Israel is not without choices. To suggest otherwise is to erase the very premise of sovereignty and self-determination. Zionism was never meant to be an isolationist project. On the contrary, establishing our rightful place among the family of nations was at the very heart of Zionist organizing. It was, and must remain, a project rooted not only in the privilege of sovereignty, but in the responsibility of agency: our ability to shape our own future.
If we believe in that future, we must insist that other choices are not only possible, but necessary.
Because a state of permanent war does not make Israelis safer. It does not bring back the hostages. And it certainly does not offer Palestinians a path to dignity or freedom. Instead, it traps everyone, Israelis, Palestinians, and the broader region, in a cycle of fear and violence that only deepens with each passing day.
Even as the war expands, basic failures of governance are being exposed, and we must confront them.
If the government had been planning this attack for over a year, why were no adequate plans made for Israelis stranded abroad?
Why was there no investment in bomb shelters in vulnerable communities, including Arab towns and under-resourced peripheries, if this attack was anticipated?
What happens if the U.S. refuses to escalate alongside Israel?
What is the desired political outcome of this campaign? If it’s regime change in Iran, is that even possible?
We must be willing to ask these questions, not only because they are practical, but because democracies owe their people accountability. The failure to plan for civilian protection, to engage in real diplomacy, or to define achievable goals is not just a lapse in policy. It is a dereliction of leadership.
After October 7, many said that we cannot talk about peace. That to do so is tone-deaf or naïve. That was a costly mistake, and we are not exempt from acknowledging our own role in it. We must never make that mistake again. Because peace, like war, is a political process. It demands sacrifice, strategy, and serious leadership. But unlike war, it offers something greater: a future. Security. Stability. The chance to live, rather than merely survive.

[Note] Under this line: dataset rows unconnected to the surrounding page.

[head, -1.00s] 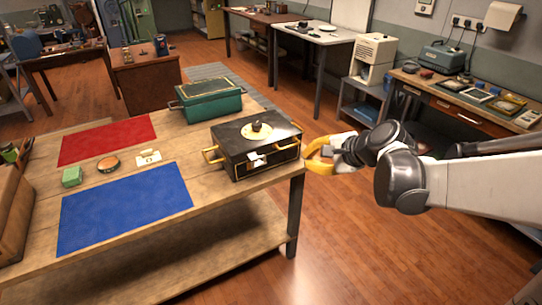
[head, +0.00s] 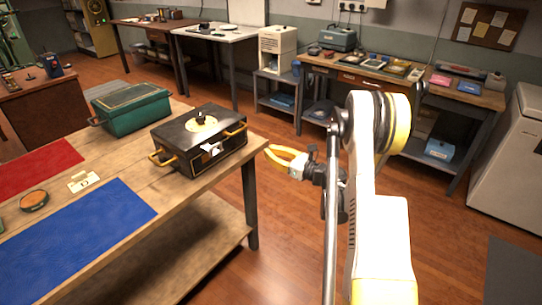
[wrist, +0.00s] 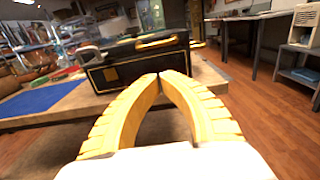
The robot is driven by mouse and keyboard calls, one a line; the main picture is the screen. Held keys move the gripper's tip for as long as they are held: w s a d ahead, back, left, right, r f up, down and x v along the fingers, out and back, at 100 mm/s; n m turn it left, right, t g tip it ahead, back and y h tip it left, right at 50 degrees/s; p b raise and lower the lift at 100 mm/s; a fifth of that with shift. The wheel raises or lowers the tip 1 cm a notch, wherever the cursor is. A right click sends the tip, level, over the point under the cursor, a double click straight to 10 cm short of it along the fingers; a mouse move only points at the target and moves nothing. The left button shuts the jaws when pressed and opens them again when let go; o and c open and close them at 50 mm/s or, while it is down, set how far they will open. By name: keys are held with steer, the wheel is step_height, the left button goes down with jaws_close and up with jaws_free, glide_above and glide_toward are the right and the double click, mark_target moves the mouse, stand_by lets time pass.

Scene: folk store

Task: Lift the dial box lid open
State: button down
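The dial box (head: 176,158) is a black box with brass-coloured trim and handles. It sits near the right end of the wooden table, with its lid (head: 222,124) down. A pale round dial (head: 200,126) with a dark knob is on top. My gripper (head: 268,152) is just right of the box, beyond the table's edge and apart from the box. In the wrist view, its yellow fingers (wrist: 160,75) meet at the tips with nothing between them. The box's dark side (wrist: 140,68) and a brass handle (wrist: 162,41) show beyond them.
A green case (head: 130,112) stands behind the dial box. Blue (head: 85,225) and red (head: 35,168) mats, a round tin (head: 34,200) and a small cream item (head: 83,181) lie to the left. The floor (head: 290,225) right of the table is open.

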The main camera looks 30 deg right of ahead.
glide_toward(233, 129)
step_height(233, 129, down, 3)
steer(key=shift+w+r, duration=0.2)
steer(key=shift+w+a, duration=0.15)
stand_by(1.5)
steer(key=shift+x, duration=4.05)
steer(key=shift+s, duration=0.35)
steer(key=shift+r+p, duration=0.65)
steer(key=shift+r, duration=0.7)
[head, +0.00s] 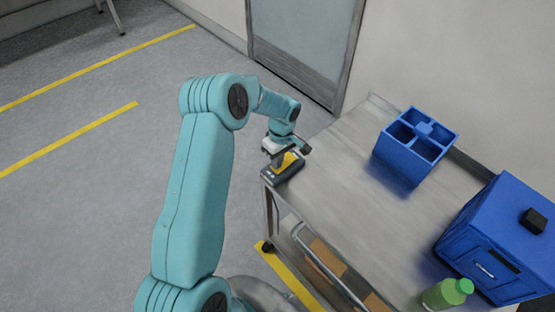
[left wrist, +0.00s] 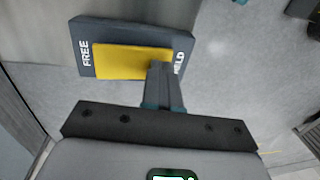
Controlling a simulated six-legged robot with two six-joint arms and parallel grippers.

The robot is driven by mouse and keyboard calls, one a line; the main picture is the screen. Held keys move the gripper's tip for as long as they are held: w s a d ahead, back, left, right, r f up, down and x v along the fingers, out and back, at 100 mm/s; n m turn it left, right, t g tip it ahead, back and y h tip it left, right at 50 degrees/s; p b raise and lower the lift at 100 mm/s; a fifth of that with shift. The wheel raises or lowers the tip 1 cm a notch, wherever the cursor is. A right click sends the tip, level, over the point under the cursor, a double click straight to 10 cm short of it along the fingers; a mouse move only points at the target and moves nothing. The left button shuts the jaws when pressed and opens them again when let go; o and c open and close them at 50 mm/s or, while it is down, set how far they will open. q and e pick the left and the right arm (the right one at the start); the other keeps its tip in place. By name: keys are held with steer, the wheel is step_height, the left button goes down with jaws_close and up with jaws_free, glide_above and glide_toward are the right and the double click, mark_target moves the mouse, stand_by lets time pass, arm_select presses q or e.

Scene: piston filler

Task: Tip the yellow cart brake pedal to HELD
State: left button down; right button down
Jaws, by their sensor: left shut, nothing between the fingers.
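The yellow brake pedal (left wrist: 120,61) sits on a dark base plate (left wrist: 85,33) marked FREE at the left end and HELD at the right end in the left wrist view. In the head view the yellow pedal (head: 290,159) and its base (head: 283,175) are at the cart's near left corner. My left gripper (left wrist: 161,68) is shut and empty, its fingertips over the pedal's HELD end and partly hiding the H. I cannot tell whether they touch it, nor which way the pedal tilts. In the head view my left gripper (head: 279,161) is at the pedal. My right gripper is not in view.
The grey cart top (head: 345,160) carries a blue divided bin (head: 408,165), a blue box (head: 500,235) with a black knob, and a green bottle (head: 447,294). The cart top between pedal and bin is clear. A door (head: 305,40) and wall stand behind.

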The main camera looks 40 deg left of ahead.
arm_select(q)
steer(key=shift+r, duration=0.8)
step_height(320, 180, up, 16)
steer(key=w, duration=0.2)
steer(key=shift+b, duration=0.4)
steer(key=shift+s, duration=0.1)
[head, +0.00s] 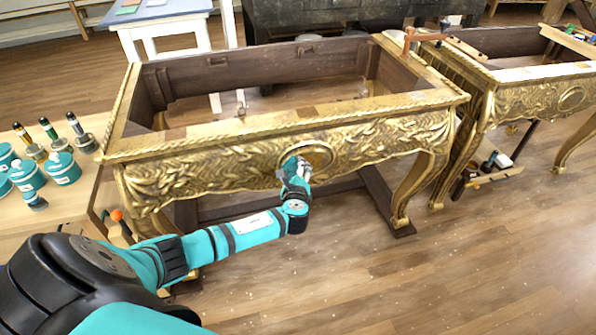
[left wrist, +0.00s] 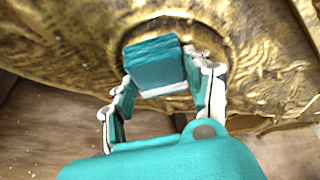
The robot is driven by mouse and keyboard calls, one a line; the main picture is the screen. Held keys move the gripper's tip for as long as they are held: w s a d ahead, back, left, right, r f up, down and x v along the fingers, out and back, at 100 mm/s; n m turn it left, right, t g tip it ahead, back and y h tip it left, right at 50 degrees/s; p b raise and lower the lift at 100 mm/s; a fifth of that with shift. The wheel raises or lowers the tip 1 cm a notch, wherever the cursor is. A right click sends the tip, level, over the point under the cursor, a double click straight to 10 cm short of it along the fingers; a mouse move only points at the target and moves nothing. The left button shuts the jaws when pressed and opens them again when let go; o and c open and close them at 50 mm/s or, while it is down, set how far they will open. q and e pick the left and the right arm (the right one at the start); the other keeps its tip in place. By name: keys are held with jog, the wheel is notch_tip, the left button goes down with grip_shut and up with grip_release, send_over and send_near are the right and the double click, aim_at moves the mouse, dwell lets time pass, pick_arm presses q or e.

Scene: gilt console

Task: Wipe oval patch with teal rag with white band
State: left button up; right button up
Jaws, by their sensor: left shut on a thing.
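The oval patch (head: 318,156) is a carved oval in the front apron of the gilt console (head: 215,165). In the left wrist view the oval patch (left wrist: 222,50) shows as a dark rim behind the rag. My left gripper (head: 297,168) is at the patch's left part, shut on the teal rag. In the left wrist view the teal rag (left wrist: 155,62) is a folded block with a white band along its lower edge, between the fingers of my left gripper (left wrist: 165,95). The rag lies over part of the oval; whether it touches cannot be told. My right gripper is not in view.
A second gilt console (head: 530,100) stands at the right. A wooden bench (head: 75,205) at the left holds teal pots (head: 28,176) and several brushes (head: 75,128). The console's top is open. The wooden floor (head: 430,275) in front is mostly clear.

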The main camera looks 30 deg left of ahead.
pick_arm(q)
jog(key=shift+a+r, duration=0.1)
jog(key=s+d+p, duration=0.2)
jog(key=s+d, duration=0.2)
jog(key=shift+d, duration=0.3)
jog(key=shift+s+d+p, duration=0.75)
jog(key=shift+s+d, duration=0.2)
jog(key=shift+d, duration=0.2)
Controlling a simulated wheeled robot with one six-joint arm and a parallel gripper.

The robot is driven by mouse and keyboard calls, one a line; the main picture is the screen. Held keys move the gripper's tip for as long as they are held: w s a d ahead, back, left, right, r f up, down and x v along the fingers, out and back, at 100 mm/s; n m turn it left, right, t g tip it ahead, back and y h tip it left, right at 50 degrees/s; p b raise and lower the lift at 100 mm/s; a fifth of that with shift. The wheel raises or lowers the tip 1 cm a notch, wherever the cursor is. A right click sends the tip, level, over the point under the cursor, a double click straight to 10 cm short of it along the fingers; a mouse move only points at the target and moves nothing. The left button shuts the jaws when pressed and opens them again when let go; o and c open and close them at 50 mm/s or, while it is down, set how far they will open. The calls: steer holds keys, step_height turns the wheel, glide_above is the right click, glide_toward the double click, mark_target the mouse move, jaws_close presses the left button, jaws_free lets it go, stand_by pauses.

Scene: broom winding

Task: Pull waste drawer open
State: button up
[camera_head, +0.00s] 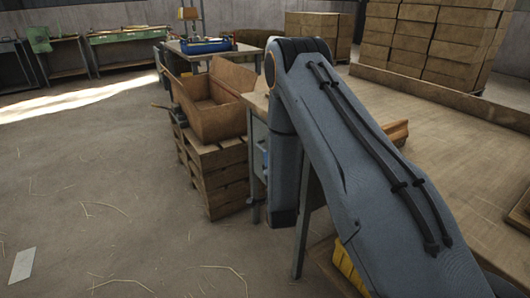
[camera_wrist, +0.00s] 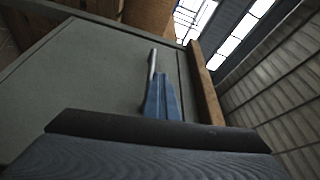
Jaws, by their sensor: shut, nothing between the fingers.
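In the wrist view a flat grey-green drawer front (camera_wrist: 95,65) fills the left and middle. A thin metal bar handle (camera_wrist: 152,63) stands out from it. The blue fingers of my gripper (camera_wrist: 161,80) are shut together with nothing between them. They are close beside the handle's near end; I cannot tell whether they touch it. In the head view my arm hides the gripper and most of the drawer front under the bench (camera_head: 470,160). Whether the drawer stands slightly open cannot be seen.
An open cardboard box (camera_head: 215,110) sits on stacked wooden pallets (camera_head: 215,175) left of the bench. A yellow object (camera_head: 345,268) is low under the bench's near side. The concrete floor at left is open, with scattered straw and a pale sheet (camera_head: 22,265).

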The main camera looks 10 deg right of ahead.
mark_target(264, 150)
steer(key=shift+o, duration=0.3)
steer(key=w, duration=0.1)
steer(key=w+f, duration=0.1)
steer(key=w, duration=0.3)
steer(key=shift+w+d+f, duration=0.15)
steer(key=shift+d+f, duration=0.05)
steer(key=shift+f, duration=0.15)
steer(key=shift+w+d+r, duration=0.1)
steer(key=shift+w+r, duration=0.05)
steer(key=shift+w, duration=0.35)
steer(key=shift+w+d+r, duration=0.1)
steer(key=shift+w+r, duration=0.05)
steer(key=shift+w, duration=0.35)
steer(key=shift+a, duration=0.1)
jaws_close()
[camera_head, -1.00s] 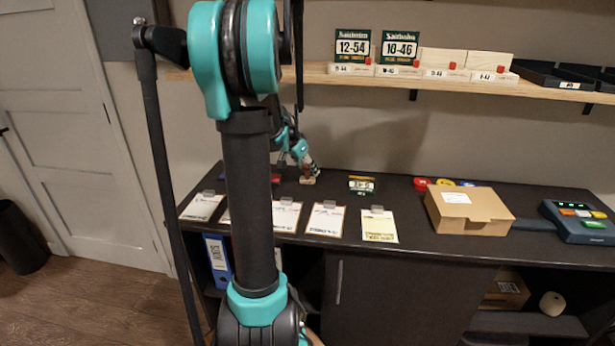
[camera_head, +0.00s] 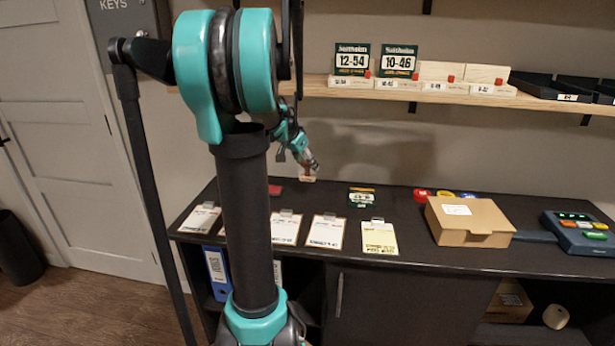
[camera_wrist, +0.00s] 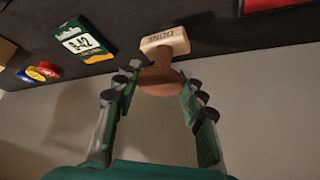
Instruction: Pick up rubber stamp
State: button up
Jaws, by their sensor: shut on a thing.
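The rubber stamp (camera_wrist: 165,45) has a pale block base with dark lettering and a rounded brown wooden handle (camera_wrist: 160,78). In the wrist view my gripper (camera_wrist: 161,90) is shut on the handle, with one finger on each side. In the head view my gripper (camera_head: 309,163) holds the stamp (camera_head: 307,179) near the back of the dark counter, and the stamp appears raised a little above the surface. The upper part of the handle is partly hidden by the fingers in the head view.
On the dark counter (camera_head: 450,262) lie several clipboards (camera_head: 325,232), a green number card pack (camera_head: 361,197), a cardboard box (camera_head: 470,222), colored tape rolls and a keypad device (camera_head: 580,234). A wooden shelf (camera_head: 445,97) with plates and trays hangs above.

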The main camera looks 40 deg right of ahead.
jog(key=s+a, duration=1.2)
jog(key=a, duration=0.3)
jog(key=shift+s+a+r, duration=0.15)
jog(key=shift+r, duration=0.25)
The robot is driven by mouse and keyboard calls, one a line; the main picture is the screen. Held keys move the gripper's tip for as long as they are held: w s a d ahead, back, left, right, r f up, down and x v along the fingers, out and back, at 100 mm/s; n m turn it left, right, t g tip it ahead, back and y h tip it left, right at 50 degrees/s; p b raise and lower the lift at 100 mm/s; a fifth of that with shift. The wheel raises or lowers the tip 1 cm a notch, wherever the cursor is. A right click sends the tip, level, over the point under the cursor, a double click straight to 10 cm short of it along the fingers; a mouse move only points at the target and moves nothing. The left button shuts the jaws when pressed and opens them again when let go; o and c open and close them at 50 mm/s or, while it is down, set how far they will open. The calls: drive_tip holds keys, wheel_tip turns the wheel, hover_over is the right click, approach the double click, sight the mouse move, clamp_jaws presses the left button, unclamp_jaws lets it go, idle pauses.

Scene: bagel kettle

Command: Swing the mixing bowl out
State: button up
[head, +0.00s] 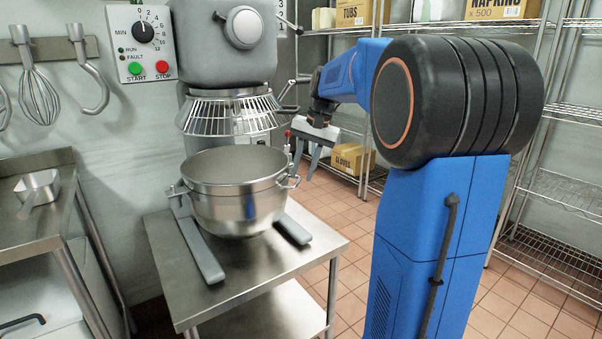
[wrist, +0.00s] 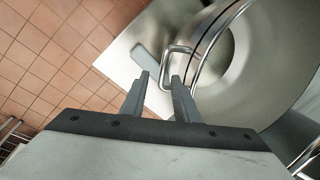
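The steel mixing bowl (head: 235,190) sits upright between the mixer's two grey support arms, below the wire guard (head: 232,115). It also fills the right of the wrist view (wrist: 255,60). A wire loop handle (head: 290,183) sticks out from the bowl's right side and shows in the wrist view (wrist: 180,48). My gripper (head: 303,168) points down just right of the bowl, near this handle. In the wrist view my gripper (wrist: 161,76) is open, with a gap between its fingers. The handle lies by the fingertips; I cannot tell whether they touch.
A red-knobbed lever (head: 287,142) stands close to my gripper. A control panel (head: 142,44) is on the wall. A counter with a scoop (head: 38,190) is at left; wire shelves (head: 570,190) stand at right.

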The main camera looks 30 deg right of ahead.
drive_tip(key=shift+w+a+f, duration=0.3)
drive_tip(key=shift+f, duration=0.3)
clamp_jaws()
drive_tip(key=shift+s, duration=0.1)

When we abandon that position, we create a false binary between peace and war. And we allow peace to become something only possible, only mentionable, when things are already peaceful, a situation that, by definition, never comes. This ensures that those who beat the drums of war always win the rhetorical battle, and translate those wins into policy.
Yet it is in these very moments of war that we see that diplomacy, not militarism, is saving lives. Many Israelis who were stranded abroad are now returning via routes secured by peace treaties with Jordan and Egypt. In the midst of war, it is our relationships, not our weapons, that are keeping people safe.
This must be our guiding principle: real security comes from diplomacy, not domination.
Our belief that to love Israel is to engage in principled critique is not simply about permitting dissent; it is, as we are seeing now, essential for the survival of Israel itself.
Just as much as military intervention, we need accountability, clear-eyed critique, and a refusal to let fear be our only compass. Peace is not idealistic, it is urgent. And it must begin with a recognition that the current path is unsustainable.
We know many in our community feel fearful and afraid, and fear is a powerful motivator. But so is hope, when it is granted to us.
To accept the fear, the false premise that there is no other choice, is to quash hope not only for others but for ourselves. It is to harden our own hearts, and accept the risks of death and destruction as necessary consequences, but not the risks of diplomacy and negotiation.
We must refuse and reject this path, and we must refuse and reject that there is no other path. We must not again fall into the trap that now is not the time to talk about peace. Now is exactly the time.